1 Corinthians 5:12-13                                                                             
But I am saying that you shouldn't act as if everything is just fine when a friend who claims to be a Christian is promiscuous or crooked, is flip with God or rude to friends, gets drunk or becomes greedy and predatory. You can't just go along with this, treating it as acceptable behavior. I'm not responsible for what the outsiders do, but don't we have some responsibility for those within our community of believers?
I need to wrestle with this one.  Just recently I had two different opportunities to live out what these verses are talking about. A young man tells me that he wants God’s best for his life but also tells me that he is having sex with his girlfriend.  A couple about to get married tell me that they are committed followers of Christ but are living together, and I watch them get drunk at their wedding. In both of these instances I chose not to confront.
My hang up is that I don’t want to be “that guy.”  You know the guy that beats people over the head with a Bible.  The guy who has the “sword of truth” thing down to a science, but has no talent at the “grace and truth” tension.  So I tend to say nothing.  But what I just read says I have “responsibility for those within our community of believers.” 
I look again to the example of Jesus.  God’s word says he embodies “grace and truth.”  It is interesting that to outsiders (think tax collectors and prostitutes) you see him emphasizing grace, but with insiders (think Pharisees and disciples) you see him emphasizing truth. 
Isn’t it interesting that for so long the church has gotten this one backwards?  We tend to emphasize truth with outsiders, (“repent or you’re going to hell”) and we emphasize grace with insiders, (“none of us are perfect.) 
So how do we get back to a more accurate reflection of what God intended for the church?  I think it comes from how we view the church.  If the church is just a random group of people that meet together once a week, then it makes perfect sense why we wouldn’t take responsibility for someone else’s actions.  But if we truly view the church as a family, then we might be more inclined to take this responsibility seriously.  I have no problem taking responsibility for my family, but I do have a problem taking responsibility for a stranger. 
God’s word tells us that it should bother us deeply when we see or hear of another believer breaking God’s law.
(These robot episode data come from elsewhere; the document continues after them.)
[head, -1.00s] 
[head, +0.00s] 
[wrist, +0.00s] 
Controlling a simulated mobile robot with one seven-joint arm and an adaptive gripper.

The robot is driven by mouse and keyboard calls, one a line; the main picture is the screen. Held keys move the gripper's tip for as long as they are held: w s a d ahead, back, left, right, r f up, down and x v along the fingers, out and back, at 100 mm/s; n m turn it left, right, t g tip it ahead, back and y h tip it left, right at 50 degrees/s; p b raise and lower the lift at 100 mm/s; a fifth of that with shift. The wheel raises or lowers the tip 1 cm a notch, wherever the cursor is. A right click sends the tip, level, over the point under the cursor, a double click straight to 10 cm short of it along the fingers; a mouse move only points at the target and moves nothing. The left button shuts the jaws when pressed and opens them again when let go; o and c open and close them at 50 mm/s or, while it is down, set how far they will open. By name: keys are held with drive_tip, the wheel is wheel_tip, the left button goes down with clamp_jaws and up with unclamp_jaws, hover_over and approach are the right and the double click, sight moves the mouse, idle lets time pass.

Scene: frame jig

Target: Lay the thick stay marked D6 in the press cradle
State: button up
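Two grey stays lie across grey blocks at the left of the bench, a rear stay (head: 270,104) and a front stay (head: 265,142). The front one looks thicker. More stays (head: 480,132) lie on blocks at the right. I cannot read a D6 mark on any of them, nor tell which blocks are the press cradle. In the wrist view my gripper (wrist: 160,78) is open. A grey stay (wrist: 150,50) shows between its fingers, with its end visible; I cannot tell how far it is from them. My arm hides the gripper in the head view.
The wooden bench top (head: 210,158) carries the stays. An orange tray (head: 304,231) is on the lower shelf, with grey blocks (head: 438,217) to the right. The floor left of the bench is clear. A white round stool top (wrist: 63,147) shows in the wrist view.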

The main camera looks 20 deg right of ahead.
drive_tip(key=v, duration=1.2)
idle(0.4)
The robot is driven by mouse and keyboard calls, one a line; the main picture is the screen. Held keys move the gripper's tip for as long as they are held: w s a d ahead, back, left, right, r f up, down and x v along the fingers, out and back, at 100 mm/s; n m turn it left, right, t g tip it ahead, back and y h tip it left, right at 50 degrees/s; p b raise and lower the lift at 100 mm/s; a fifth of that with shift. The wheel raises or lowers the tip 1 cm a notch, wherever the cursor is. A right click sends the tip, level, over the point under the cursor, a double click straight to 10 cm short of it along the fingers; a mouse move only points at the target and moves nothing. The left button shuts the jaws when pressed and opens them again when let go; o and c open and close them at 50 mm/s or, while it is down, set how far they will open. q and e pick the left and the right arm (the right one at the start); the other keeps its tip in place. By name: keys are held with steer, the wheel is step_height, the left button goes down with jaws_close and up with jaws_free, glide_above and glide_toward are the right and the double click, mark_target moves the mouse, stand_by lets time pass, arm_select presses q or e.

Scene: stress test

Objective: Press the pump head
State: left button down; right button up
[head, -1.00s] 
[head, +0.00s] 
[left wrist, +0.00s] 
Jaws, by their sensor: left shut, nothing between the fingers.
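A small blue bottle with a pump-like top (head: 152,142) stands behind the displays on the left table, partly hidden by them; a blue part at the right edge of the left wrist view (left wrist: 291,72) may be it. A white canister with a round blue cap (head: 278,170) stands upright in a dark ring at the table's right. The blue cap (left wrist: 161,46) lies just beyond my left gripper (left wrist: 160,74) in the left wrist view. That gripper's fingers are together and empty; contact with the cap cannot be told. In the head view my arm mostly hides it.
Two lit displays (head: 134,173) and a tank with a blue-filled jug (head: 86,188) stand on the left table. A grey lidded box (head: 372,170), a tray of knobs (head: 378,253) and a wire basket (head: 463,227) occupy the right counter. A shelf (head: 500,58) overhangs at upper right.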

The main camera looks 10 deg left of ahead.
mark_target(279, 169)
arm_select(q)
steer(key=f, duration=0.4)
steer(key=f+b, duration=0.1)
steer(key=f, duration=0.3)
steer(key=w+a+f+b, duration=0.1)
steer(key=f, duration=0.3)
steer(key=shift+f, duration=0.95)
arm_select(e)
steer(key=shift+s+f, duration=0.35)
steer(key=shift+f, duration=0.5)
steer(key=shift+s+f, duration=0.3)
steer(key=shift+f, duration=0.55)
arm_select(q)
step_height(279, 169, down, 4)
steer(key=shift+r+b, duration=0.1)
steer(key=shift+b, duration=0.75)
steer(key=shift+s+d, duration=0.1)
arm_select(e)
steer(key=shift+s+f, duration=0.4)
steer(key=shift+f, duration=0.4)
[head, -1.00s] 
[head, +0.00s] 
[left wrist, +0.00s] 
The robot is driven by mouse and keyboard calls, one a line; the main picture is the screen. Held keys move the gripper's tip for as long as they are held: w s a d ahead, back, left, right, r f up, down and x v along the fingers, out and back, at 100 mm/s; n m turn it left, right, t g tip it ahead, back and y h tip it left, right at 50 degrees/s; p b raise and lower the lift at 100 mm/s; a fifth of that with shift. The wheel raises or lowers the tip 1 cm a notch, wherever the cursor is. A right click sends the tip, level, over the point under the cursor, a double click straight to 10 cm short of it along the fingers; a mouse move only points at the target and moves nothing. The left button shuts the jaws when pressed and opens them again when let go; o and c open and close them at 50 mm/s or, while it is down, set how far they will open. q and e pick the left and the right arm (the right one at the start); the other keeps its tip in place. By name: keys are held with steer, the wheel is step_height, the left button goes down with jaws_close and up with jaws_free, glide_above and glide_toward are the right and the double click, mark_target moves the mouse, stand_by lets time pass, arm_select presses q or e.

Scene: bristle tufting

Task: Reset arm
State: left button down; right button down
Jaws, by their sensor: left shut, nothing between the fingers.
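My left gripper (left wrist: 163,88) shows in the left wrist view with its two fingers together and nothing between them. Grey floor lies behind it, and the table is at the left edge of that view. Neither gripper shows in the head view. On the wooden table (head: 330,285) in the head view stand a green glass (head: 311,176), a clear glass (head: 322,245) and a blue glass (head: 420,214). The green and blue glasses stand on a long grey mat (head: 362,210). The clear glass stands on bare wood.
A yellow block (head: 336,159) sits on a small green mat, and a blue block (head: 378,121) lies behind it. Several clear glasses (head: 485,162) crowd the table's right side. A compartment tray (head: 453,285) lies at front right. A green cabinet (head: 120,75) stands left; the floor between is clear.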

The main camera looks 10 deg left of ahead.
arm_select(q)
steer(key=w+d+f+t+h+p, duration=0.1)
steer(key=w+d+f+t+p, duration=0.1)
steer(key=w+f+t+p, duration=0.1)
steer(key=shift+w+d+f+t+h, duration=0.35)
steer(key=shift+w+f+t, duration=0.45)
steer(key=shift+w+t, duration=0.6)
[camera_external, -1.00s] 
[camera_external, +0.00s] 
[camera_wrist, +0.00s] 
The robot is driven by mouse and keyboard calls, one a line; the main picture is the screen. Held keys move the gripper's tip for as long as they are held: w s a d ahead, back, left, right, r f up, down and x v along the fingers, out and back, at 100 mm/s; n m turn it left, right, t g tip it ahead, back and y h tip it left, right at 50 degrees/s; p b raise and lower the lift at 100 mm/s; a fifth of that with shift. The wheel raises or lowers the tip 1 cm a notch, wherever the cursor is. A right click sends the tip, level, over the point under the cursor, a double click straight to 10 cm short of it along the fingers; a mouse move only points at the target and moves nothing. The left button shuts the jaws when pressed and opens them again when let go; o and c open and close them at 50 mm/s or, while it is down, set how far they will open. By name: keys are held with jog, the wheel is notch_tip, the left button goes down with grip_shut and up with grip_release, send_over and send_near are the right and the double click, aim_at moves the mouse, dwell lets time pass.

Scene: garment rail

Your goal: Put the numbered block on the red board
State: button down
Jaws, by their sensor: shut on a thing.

It should bother us to the point that we take the responsibility of confronting that believer with “loving integrity.” (See yesterday’s blog for a further discussion on this term.)
Honestly, I don’t like this part.  I wish I could just leave you alone when you sin, but God says he wants me to care for you more than that.
I guess it comes down to how we view sin.  If we truly believe what the Bible says that sin brings death, then we might be more inclined to take the risk of confrontation.  But if we tend to believe the world’s take on sin, that it actually is a lot of harmless fun as long as you don’t get caught, then why risk confrontation?